For reviews, the date used for sorting is:
greatest(reviews.createdate,
ifnull(reviews.embargodate, '0000-00-00')) as d,
You have to read this inside out. We’re comparing two dates, the createdate
of the review, and the embargodate
. We’ll sort by whichever is greatest
(i.e. the latter of those two dates).
If the embargodate
is null (i.e. if the review doesn’t have an embargo date), then we’ll pick the greatest
date of either createdate
or 0000-00-00
. Since no review could possibly have a createdate
that old, that means that we’ll use the createdate
for unembargoed reviews.
(This is why if you unembargo a review, it will sort in its createdate
order. If that’s weeks old, then the review will not appear on the home page.)
The sort order in the event of a tie is “undefined”
We’re ultimately sorting all of the items in PHP with usort
. According to PHP’s documentation, If two members compare as equal, they retain their original order. Prior to PHP 8.0.0, their relative order in the sorted array was undefined.
We’re on PHP 7.4, which means that the sort order is “undefined,” which means that PHP can just do whatever it wants with the result. The effect will typically be stable for only as long as nothing gets added to the list of things to sort, but once something new gets added to the list, the items can seem to swap randomly.
(And even when we upgrade to PHP 8.0+, the sort order returned will be the “original” order, which means the order that our database returned them.

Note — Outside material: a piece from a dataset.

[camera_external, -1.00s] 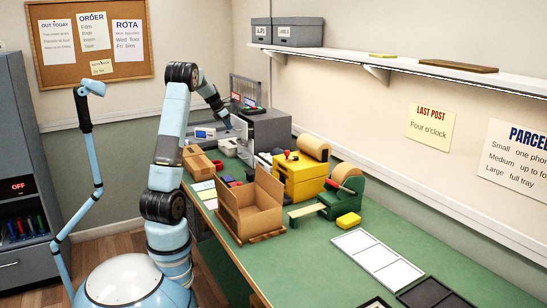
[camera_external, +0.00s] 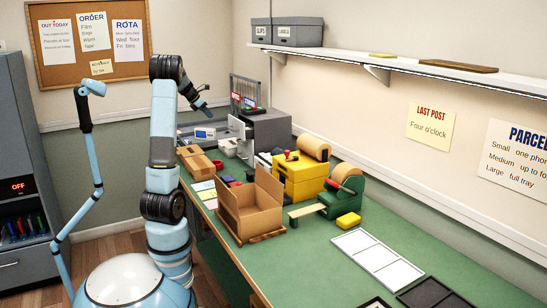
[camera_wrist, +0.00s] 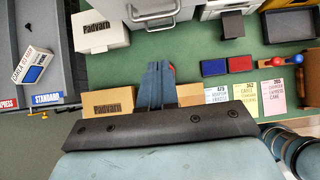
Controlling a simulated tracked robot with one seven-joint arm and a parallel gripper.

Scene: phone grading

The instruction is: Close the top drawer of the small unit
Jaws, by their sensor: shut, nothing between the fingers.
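The small grey unit (camera_external: 272,130) stands at the back of the green bench, against the wall. A pale upright panel (camera_external: 238,128) stands out at its left front, apparently a drawer front; how far it is out is hard to tell. In the wrist view, pale drawer fronts with handles (camera_wrist: 152,14) show at the top edge. My gripper (camera_external: 208,114) is in the air to the left of the unit, above the bench and apart from the panel. In the wrist view its fingers (camera_wrist: 158,82) are together and empty, and they partly hide a red item.
A white carton (camera_wrist: 99,30) and a brown box (camera_wrist: 108,102) lie near the gripper. Red (camera_wrist: 213,67) and blue (camera_wrist: 240,64) pads and printed cards (camera_wrist: 230,94) lie to the right. An open cardboard box (camera_external: 258,205) and a yellow machine (camera_external: 300,180) stand nearer the external camera.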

SQL databases are allowed to return items in an arbitrary order when the ORDER BY
clause is a tie, though I’ve heard a rumor that our database, MariaDB, returns rows in “insertion order” in case of a tie, i.e. createdate
will effectively break the tie.)
For createdate
, you’ll almost certainly never see a tie, because those dates are full timestamps, e.g. 2022-12-10 17:37:20
. But embargo dates are dates timed at midnight; any two reviews embargoed for the same date will hit a tie, and so they’ll return in an “undefined” order, “moving around” non-deterministically, as Mike noticed.